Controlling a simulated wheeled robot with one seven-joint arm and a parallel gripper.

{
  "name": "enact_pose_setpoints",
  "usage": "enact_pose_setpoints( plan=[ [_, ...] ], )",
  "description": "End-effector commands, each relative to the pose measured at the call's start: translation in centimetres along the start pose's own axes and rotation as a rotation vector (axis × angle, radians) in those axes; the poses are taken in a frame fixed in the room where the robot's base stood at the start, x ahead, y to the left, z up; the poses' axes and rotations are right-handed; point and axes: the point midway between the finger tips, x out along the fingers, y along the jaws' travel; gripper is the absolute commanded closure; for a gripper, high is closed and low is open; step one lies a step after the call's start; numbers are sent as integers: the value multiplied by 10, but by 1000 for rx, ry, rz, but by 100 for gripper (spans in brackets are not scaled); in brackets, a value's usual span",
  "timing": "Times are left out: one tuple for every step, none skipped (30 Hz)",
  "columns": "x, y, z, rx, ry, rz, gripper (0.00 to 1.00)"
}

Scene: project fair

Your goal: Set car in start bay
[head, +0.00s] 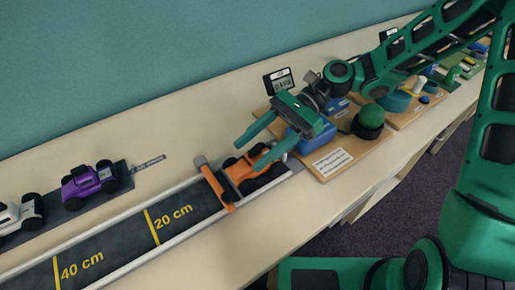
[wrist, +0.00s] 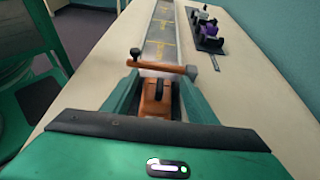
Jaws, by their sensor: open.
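An orange toy car (head: 251,170) with black wheels stands at the right end of the dark track (head: 185,213), just behind the orange gate bar (head: 215,186). My gripper (head: 257,140) is open above the car, one finger to each side of it in the head view. In the wrist view the orange car (wrist: 156,98) shows between the two green fingers of my gripper (wrist: 154,97), with the gate bar (wrist: 160,66) beyond it. Whether the fingers touch the car cannot be told. The start bay's floor is mostly hidden by the car and my gripper.
A purple car (head: 90,184) and a silver car (head: 18,213) stand on a dark strip behind the track. The tabletop before the track is clear.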

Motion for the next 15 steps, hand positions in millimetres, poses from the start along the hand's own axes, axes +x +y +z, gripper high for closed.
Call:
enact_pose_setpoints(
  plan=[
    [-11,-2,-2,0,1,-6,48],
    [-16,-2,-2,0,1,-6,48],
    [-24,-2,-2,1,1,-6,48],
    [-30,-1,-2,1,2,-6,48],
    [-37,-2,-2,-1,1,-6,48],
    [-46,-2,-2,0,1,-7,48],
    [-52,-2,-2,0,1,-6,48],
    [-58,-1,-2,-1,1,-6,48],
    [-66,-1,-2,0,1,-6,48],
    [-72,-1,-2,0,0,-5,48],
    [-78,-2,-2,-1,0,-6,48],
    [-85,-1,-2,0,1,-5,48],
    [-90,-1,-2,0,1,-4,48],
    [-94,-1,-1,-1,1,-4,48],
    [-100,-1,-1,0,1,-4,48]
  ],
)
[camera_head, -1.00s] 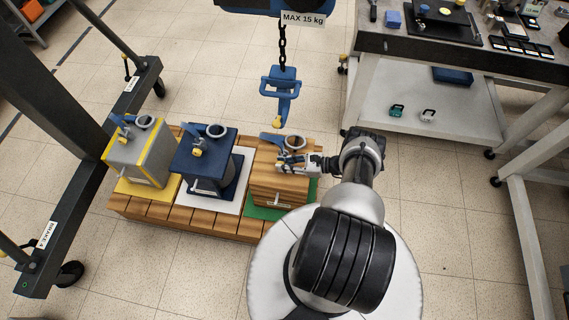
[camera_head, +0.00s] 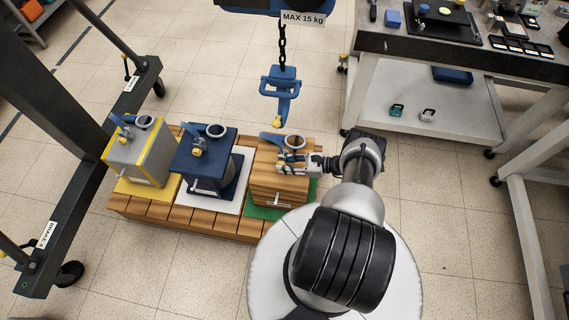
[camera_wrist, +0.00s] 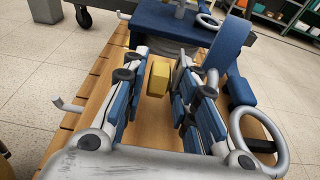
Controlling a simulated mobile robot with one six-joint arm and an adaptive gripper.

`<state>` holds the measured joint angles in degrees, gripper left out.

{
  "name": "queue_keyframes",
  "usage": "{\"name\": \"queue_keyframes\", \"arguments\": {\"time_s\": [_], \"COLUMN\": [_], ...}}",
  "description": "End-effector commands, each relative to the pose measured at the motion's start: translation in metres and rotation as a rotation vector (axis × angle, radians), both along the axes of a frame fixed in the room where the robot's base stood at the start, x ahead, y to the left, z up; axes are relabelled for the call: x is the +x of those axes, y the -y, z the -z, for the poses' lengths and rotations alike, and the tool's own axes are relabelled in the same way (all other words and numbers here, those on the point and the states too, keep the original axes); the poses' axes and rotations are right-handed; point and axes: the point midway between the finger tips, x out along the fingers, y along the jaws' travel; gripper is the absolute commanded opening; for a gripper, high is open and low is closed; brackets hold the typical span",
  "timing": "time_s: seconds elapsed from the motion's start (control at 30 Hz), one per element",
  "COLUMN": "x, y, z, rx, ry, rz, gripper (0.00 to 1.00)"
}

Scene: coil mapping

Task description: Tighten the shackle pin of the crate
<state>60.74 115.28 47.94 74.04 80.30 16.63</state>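The wooden crate (camera_head: 275,188) stands on a green mat at the right end of the pallet. A blue bracket and a grey ring (camera_head: 294,142) are on its top. In the wrist view, the yellow head of the shackle pin (camera_wrist: 158,78) shows between the fingers of my gripper (camera_wrist: 157,85). The fingers are apart, one on each side of the yellow head, with bare wood visible between them. Whether a pad touches the head I cannot tell. The grey ring (camera_wrist: 262,140) is right of the fingers. In the head view, my gripper (camera_head: 285,162) covers the pin.
A blue hook (camera_head: 281,92) hangs on a chain above and behind the crate. A dark blue crate (camera_head: 205,168) and a grey-yellow crate (camera_head: 138,160) stand to the left on the pallet (camera_head: 190,218). A workbench (camera_head: 440,45) is at the back right.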

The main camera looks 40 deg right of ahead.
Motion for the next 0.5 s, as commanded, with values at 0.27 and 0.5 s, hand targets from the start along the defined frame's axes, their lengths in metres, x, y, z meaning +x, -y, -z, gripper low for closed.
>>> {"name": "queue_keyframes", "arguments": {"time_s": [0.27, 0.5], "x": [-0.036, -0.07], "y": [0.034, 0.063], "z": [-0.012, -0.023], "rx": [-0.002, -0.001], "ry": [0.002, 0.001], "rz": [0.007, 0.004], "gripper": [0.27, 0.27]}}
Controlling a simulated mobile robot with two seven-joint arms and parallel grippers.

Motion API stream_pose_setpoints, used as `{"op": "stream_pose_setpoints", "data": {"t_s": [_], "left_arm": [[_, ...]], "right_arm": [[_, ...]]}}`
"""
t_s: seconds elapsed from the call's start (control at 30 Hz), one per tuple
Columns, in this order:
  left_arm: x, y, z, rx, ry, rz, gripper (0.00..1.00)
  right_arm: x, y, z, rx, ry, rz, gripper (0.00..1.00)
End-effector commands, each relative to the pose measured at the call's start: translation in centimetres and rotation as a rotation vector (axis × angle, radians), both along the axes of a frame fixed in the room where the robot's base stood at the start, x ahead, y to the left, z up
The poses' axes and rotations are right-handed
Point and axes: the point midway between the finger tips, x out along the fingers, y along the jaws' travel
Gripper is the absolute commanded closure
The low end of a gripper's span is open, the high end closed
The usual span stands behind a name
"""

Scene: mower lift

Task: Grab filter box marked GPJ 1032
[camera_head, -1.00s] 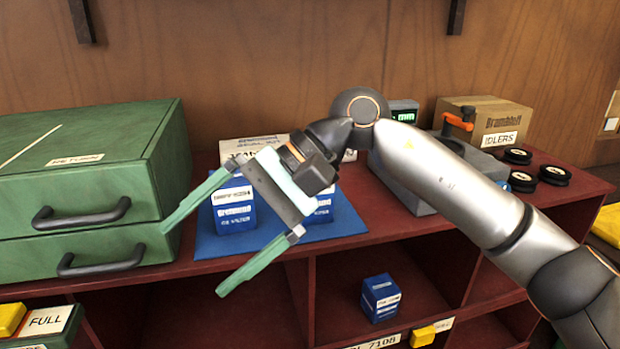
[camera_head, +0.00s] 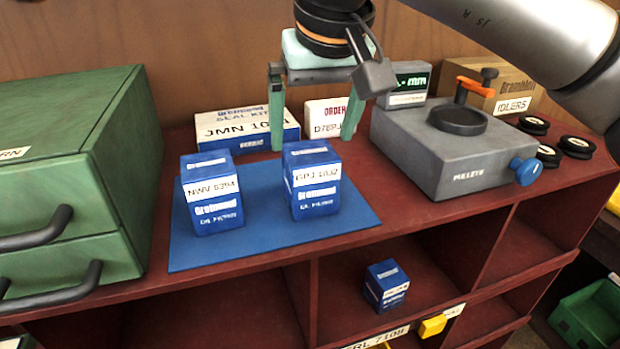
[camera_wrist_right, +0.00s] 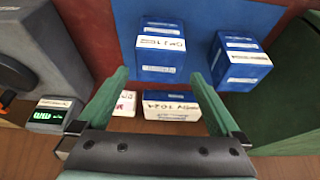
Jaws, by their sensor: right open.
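The blue filter box marked GPJ 1032 (camera_head: 312,190) stands upright on the right part of a blue mat (camera_head: 262,243). A similar blue box marked NWV 5394 (camera_head: 213,203) stands to its left on the mat. My right gripper (camera_head: 314,128) is open and empty, above and behind the GPJ 1032 box with fingers pointing down. In the right wrist view the GPJ box (camera_wrist_right: 162,52) lies ahead of and between the open fingers (camera_wrist_right: 158,82), apart from them. The NWV box (camera_wrist_right: 240,62) is to its right there. My left gripper is not in view.
A grey device (camera_head: 455,155) is at right, green drawers (camera_head: 70,170) at left. Another blue box (camera_head: 385,286) sits in the shelf below.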

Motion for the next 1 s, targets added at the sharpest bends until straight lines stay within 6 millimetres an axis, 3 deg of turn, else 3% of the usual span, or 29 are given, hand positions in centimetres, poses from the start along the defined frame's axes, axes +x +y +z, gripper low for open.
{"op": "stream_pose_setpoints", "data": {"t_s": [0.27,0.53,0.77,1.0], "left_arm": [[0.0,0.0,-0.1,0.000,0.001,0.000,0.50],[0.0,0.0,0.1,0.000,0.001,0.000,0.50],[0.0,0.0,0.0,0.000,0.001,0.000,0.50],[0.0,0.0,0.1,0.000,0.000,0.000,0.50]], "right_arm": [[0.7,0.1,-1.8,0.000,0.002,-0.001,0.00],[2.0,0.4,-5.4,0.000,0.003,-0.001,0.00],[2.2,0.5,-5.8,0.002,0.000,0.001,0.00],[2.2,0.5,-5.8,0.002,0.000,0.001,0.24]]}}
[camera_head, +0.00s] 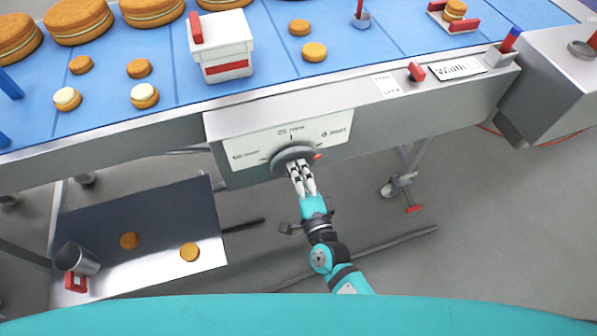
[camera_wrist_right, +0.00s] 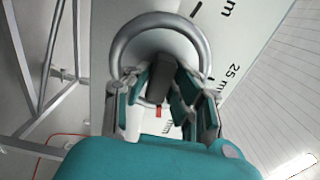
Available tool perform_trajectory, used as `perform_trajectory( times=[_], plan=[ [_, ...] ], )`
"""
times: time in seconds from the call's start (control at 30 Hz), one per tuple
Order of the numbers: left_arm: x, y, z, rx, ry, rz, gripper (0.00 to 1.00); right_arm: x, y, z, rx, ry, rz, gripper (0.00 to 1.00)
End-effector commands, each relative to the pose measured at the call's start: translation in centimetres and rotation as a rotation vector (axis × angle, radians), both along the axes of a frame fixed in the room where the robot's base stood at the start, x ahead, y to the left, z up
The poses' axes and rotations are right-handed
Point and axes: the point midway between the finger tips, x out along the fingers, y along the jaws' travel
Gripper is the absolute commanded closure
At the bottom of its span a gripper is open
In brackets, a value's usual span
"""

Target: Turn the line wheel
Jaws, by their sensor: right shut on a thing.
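The line wheel (camera_head: 283,158) is a round grey dial on the white scale panel (camera_head: 265,147) of the conveyor's front. A red mark (camera_head: 318,156) sits at its right side in the head view. In the right wrist view the wheel is a grey ring (camera_wrist_right: 122,42) with a dark bar (camera_wrist_right: 157,90) across its middle; the red mark (camera_wrist_right: 158,112) shows low in the ring. My right gripper (camera_head: 300,168) reaches up to the wheel from below. Its fingers (camera_wrist_right: 160,80) are shut on the dark bar. My left gripper is not in view.
The blue belt (camera_head: 230,90) above carries several round cakes and a white box (camera_head: 221,47). A red switch (camera_head: 417,72) and a label plate (camera_head: 457,69) are to the right. Open floor lies lower right.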

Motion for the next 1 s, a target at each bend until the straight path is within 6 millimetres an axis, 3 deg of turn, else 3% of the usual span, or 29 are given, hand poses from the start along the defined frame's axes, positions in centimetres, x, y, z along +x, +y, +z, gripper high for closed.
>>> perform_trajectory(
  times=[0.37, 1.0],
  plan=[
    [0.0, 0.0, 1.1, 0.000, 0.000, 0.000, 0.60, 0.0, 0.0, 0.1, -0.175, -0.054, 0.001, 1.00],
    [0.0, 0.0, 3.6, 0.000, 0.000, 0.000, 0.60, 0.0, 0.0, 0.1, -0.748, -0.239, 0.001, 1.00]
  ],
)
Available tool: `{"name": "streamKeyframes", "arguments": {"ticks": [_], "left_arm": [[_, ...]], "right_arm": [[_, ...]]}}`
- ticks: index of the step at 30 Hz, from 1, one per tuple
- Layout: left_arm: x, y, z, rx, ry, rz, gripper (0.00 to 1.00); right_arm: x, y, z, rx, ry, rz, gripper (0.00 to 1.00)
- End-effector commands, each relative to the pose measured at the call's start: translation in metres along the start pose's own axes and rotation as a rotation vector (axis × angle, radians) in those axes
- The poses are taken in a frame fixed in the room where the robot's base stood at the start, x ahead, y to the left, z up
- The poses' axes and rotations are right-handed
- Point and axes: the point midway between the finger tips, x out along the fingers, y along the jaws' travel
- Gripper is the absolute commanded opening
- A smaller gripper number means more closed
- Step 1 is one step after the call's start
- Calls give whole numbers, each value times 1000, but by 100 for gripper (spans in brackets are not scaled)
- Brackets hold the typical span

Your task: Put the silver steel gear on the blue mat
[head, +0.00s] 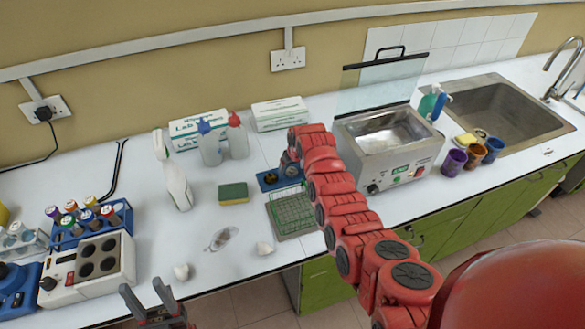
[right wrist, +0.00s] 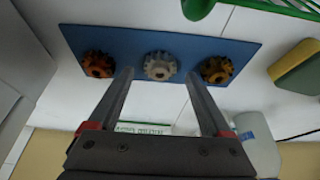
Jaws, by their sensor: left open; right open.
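The silver steel gear (right wrist: 160,66) lies on the blue mat (right wrist: 205,48) in the right wrist view, in the middle of a row of three gears. The mat also shows in the head view (head: 264,186), partly hidden by my right arm. My right gripper (right wrist: 162,74) is open, with its fingertips on either side of the silver gear. I cannot tell whether they touch it. My right gripper is mostly hidden behind its arm in the head view. My left gripper (head: 147,296) is open and empty near the front edge of the counter.
A copper-coloured gear (right wrist: 97,64) and a brass gear (right wrist: 216,69) flank the silver one on the mat. A green wire basket (head: 291,212) stands in front of the mat. A sponge (head: 233,193) and bottles (head: 238,137) stand left. A steel bath (head: 390,150) stands right.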

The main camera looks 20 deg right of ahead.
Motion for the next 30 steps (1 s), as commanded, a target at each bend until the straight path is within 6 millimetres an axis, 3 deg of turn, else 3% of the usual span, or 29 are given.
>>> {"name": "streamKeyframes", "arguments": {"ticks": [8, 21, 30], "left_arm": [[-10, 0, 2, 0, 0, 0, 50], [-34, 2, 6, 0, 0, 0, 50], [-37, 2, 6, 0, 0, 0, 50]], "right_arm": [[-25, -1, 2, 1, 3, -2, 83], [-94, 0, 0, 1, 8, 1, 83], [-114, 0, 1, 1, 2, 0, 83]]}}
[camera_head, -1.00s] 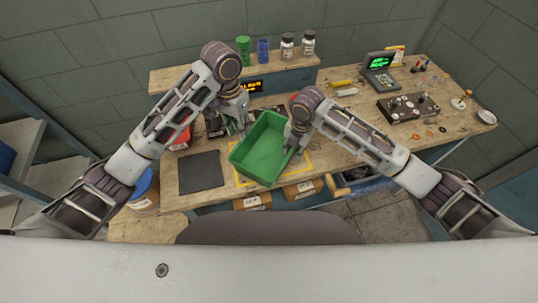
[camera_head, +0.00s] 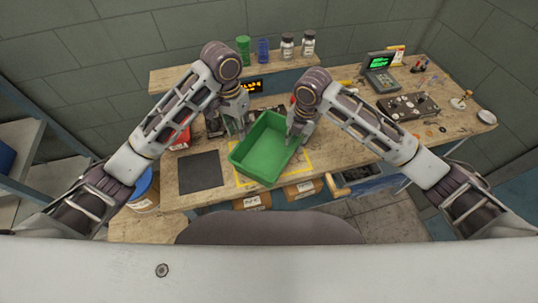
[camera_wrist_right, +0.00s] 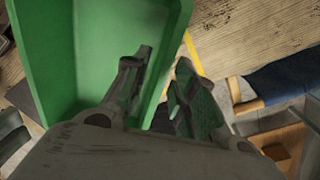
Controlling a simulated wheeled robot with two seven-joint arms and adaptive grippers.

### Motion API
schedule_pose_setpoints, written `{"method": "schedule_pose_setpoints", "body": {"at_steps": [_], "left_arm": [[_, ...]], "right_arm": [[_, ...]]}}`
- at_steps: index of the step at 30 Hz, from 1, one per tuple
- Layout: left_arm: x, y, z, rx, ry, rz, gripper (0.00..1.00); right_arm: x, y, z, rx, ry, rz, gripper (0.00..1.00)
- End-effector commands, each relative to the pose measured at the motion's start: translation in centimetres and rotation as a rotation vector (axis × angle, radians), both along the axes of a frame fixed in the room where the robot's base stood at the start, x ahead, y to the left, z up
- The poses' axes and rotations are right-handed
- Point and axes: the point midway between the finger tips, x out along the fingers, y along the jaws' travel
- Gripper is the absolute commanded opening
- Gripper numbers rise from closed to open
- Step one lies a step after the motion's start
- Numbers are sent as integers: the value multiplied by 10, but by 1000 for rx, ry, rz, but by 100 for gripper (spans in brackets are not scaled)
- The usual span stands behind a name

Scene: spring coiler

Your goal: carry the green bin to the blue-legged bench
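The green bin (camera_head: 262,150) is on the wooden workbench (camera_head: 335,150), over a yellow outline, and looks empty. My left gripper (camera_head: 238,122) is at the bin's left side; its fingers are too small to judge. My right gripper (camera_head: 297,136) is at the bin's right side. In the right wrist view, the fingers of my right gripper (camera_wrist_right: 162,65) are apart, one over the inside of the bin (camera_wrist_right: 110,40) and one outside its wall. I cannot tell whether they touch the wall. No bench is plainly recognisable as the blue-legged one.
A dark mat (camera_head: 201,172) lies left of the bin. Jars (camera_head: 287,46) and a green container (camera_head: 243,49) stand on the rear shelf. A control box (camera_head: 408,106) and a green-screened device (camera_head: 381,72) stand at the right. A blue-framed shelf (camera_head: 30,165) is at far left.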

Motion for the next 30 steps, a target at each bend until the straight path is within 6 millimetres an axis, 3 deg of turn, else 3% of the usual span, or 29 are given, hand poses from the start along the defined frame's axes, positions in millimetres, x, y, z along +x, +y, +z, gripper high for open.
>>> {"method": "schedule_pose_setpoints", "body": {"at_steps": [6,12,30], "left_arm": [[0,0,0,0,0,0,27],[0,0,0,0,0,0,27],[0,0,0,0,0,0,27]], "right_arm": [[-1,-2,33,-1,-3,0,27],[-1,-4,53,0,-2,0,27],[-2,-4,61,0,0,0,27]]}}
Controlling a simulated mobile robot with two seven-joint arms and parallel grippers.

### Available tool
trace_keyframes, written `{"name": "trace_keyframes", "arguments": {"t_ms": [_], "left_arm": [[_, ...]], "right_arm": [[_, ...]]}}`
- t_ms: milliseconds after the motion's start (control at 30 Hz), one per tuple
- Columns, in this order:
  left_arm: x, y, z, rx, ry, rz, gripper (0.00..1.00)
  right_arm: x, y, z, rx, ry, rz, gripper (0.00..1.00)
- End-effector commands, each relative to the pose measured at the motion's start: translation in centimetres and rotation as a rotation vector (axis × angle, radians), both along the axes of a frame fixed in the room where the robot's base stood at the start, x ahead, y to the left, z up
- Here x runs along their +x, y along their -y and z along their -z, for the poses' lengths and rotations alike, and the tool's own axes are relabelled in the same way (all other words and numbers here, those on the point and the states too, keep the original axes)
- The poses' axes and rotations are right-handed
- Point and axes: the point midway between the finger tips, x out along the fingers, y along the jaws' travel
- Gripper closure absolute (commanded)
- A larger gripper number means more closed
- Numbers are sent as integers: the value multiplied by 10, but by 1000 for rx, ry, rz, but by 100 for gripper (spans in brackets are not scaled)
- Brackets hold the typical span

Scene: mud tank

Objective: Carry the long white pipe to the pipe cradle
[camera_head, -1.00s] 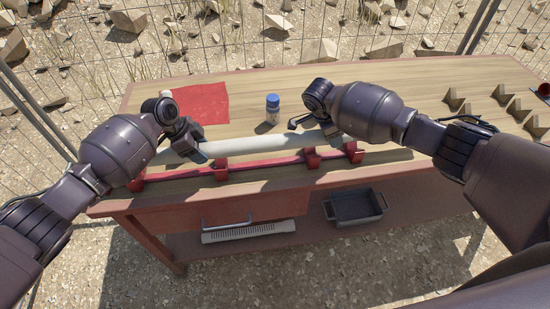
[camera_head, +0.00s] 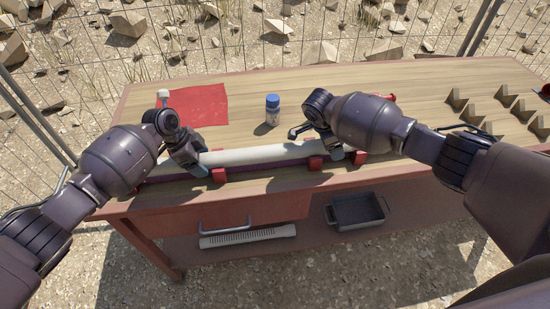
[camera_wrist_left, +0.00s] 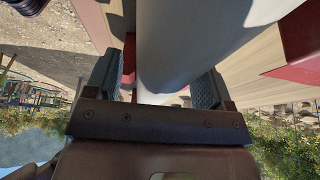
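The long white pipe (camera_head: 258,156) lies lengthwise along the front of the wooden table. It is level with a row of red holders, one of them (camera_head: 220,175) left of its middle and another (camera_head: 315,162) towards the right. I cannot tell if it rests fully in them. My left gripper (camera_head: 190,158) is at the pipe's left part; in the left wrist view its fingers stand on both sides of the pipe (camera_wrist_left: 178,45), with a gap on one side. My right gripper (camera_head: 318,142) is at the right part, fingers spread across the pipe.
A blue-capped bottle (camera_head: 272,110) stands close behind the pipe. A red cloth (camera_head: 200,104) lies at the back left. Several V-shaped wooden blocks (camera_head: 503,97) stand on the right. A dark tray (camera_head: 356,211) sits on the lower shelf. A wire fence is behind.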

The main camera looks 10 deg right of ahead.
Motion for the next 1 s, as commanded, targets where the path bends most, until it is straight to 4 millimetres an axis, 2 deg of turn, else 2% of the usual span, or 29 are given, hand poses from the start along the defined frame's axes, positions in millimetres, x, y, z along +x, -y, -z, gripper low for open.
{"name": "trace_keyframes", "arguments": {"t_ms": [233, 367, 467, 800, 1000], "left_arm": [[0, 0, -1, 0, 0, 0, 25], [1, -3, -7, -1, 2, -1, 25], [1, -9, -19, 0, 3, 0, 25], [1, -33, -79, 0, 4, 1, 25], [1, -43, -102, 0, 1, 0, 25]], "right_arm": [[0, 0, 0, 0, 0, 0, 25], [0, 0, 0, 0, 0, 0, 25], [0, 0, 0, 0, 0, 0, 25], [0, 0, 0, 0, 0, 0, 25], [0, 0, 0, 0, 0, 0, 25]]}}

══════

* _Set task_:
Read the entries and select each line where the word "tuple" is found.

* _Solution below_:
  "timing": "Times are left out: one tuple for every step, none skipped (30 Hz)",
t_s: seconds elapsed from the call's start (control at 30 Hz), one per tuple
times: time in seconds from the call's start (control at 30 Hz), one per tuple
- ticks: index of the step at 30 Hz, from 1, one per tuple
- at_steps: index of the step at 30 Hz, from 1, one per tuple
- t_ms: milliseconds after the motion's start (control at 30 Hz), one per tuple

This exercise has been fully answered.